As good as it is to be back in my hometown of Concord, N.H, not much about this week was good from the standpoint of focused perambulation. My top priority to this point -- whether I've admitted it to myself or not -- has obviously been piling on easy-to-moderate miles, day after day, for the sake of exploring the countryside and fondling donkeys and maintaining what passes for a state of fine mental health, rather than upping the ante and preparing myself to, you know, race. Sure, I've semi-regularly ejaculated declarations of goals onto this blog, and as I demonstrated today, I can at least haul myself to a sanctioned event and pay for a bib and go through the motions of completing it, looking only somewhat like a hapless dingbat in the process. But this, alas, is more out of a partially rekindled habit than a genuine desire to compete again.

Therefore, no legitimate reason exists for me to cut back on my workload in anticipation of a formal timed jogging event.
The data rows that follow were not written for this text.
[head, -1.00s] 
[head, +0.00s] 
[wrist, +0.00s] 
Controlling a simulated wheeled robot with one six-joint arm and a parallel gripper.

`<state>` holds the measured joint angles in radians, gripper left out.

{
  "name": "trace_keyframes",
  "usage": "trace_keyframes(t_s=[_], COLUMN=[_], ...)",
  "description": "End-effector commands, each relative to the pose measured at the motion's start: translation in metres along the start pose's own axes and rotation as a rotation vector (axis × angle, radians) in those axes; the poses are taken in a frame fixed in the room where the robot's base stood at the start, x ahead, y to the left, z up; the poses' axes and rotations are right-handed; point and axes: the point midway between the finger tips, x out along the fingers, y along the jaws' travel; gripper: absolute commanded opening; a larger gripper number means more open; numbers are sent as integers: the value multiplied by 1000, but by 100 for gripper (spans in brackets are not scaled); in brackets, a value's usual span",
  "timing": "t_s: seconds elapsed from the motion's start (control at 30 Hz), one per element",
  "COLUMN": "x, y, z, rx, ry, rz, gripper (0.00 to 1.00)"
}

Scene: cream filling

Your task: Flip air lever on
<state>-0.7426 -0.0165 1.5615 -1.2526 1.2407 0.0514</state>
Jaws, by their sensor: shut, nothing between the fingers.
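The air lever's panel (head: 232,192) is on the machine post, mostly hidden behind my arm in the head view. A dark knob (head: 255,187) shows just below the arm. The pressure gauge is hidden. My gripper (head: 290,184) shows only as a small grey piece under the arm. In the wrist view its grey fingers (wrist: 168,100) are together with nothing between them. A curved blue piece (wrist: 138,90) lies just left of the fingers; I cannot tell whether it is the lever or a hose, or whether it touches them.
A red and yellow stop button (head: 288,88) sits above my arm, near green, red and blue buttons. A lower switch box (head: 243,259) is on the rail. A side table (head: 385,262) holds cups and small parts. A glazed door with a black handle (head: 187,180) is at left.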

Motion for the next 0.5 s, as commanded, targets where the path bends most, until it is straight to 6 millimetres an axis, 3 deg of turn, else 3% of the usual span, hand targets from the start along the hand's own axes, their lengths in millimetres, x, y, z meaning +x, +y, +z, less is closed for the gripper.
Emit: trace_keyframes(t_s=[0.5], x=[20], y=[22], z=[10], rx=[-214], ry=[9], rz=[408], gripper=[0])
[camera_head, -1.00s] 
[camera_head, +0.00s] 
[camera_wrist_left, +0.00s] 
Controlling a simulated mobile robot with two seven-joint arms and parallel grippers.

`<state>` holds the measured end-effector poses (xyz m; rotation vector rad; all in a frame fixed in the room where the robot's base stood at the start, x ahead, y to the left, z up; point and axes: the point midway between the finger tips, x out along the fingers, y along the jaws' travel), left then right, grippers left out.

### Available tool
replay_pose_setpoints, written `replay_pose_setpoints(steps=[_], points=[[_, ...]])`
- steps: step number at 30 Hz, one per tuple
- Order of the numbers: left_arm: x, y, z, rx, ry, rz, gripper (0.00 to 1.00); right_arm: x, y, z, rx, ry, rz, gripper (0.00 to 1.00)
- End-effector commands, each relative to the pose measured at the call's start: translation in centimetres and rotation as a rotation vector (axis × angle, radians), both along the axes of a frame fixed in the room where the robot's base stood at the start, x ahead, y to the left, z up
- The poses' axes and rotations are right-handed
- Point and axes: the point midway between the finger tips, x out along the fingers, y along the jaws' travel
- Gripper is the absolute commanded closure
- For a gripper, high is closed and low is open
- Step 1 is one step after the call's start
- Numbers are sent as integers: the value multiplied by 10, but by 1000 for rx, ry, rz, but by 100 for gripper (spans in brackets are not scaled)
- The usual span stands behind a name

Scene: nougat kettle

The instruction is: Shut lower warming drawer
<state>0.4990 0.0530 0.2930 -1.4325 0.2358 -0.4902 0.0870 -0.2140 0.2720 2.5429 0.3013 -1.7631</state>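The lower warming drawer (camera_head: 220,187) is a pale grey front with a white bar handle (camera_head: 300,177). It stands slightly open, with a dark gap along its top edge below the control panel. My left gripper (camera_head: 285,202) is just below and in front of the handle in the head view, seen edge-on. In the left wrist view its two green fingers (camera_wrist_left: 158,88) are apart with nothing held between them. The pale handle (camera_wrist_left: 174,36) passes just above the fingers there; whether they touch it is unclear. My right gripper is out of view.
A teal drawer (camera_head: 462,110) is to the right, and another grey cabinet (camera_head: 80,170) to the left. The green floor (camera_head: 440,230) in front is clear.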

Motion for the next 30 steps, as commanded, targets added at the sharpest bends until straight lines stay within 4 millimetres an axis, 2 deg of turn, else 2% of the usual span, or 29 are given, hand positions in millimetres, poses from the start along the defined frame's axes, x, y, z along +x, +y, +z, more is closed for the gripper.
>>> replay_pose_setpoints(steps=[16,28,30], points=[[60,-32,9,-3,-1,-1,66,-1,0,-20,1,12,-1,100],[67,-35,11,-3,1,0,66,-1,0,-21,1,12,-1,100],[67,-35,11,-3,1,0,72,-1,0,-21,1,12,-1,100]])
But I feel obligated to participate in that part of the charade as well, so I "rested" for a 5K that was supposed to be yesterday (Saturday) but was postponed by the management on Thursday afternoon to today (Sunday) thanks to a forecast involving serious snowfall. My rest wasn't especially restful, though. I didn't run much this week (five easy miles a day for the first four days of the week, then eight on Friday and four yesterday) but had to do a disproportionate amount of my work in the beginning of the week because Wednesday and Thursday were effectively shot thanks to preparing to travel and actually traveling.